(Dataset entries)
-- START --
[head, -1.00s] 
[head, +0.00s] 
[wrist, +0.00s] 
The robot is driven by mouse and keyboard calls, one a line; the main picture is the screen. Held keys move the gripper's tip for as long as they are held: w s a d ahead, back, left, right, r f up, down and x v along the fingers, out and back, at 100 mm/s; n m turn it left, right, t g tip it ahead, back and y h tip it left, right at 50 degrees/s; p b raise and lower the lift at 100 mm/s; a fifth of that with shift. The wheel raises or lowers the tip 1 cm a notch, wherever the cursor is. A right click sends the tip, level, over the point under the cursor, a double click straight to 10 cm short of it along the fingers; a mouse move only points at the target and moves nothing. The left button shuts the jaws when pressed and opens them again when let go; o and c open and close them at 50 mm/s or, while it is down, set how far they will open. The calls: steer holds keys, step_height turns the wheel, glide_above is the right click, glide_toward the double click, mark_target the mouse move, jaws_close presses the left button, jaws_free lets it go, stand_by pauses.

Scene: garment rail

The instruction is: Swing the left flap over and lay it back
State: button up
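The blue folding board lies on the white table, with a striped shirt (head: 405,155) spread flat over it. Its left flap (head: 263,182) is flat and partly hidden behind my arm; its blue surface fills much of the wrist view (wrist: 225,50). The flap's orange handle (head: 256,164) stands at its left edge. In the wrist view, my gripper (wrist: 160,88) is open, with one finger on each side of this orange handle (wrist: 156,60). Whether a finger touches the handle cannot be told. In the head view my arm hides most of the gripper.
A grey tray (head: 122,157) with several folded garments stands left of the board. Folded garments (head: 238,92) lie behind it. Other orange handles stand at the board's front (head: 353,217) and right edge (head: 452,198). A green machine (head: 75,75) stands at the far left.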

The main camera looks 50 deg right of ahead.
-- END --
-- START --
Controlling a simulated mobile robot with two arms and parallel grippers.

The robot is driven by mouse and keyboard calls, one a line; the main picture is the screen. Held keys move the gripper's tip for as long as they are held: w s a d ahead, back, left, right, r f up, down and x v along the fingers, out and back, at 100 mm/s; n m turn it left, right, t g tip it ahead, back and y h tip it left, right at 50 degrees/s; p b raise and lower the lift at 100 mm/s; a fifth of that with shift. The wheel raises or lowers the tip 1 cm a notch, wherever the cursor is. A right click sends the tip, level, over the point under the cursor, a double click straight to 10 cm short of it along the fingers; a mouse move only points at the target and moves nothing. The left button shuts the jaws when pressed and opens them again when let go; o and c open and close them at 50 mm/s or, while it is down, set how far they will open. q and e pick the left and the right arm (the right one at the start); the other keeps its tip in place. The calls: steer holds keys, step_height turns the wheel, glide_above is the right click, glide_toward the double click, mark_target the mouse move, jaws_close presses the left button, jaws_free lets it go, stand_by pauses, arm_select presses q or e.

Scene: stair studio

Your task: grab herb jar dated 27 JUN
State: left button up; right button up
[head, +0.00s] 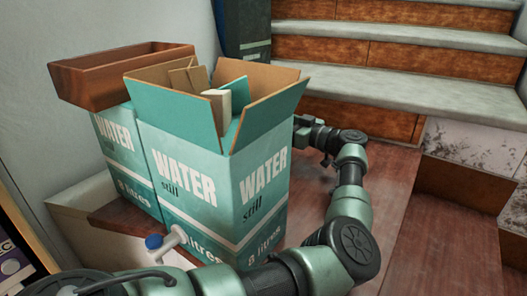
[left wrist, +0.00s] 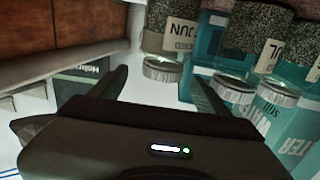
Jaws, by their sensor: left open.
-- END --
--- Set exercise ---
Taking the records above, retype every line from the one with "[head, -1.00s]" down to the one with "go, stand_by pauses.", exactly and with nothing else.

--- Output of the task ---
[head, -1.00s] 
[head, +0.00s] 
[wrist, +0.00s] 
The robot is driven by mouse and keyboard calls, one a line; the main picture is the screen. Held keys move the gripper's tip for as long as they are held: w s a d ahead, back, left, right, r f up, down and x v along the fingers, out and back, at 100 mm/s; n m turn it left, right, t g tip it ahead, back and y h tip it left, right at 50 degrees/s; p b raise and lower the lift at 100 mm/s; a fifth of that with shift. The wheel raises or lowers the tip 1 cm a notch, wherever the cursor is. A right click sends the tip, level, over the point under the cursor, a double click straight to 10 cm short of it along the fingers; a mouse move only points at the target and moves nothing. The left button shuts the jaws when pressed and opens them again when let go; o and c open and close them at 50 mm/s or, while it is down, set how far they will open. The calls: steer holds keys, step_height turns the wheel, glide_above is the right click, glide_toward the double click, mark_target the mouse move, jaws_close presses the left button, jaws_free lets it go, stand_by pauses.

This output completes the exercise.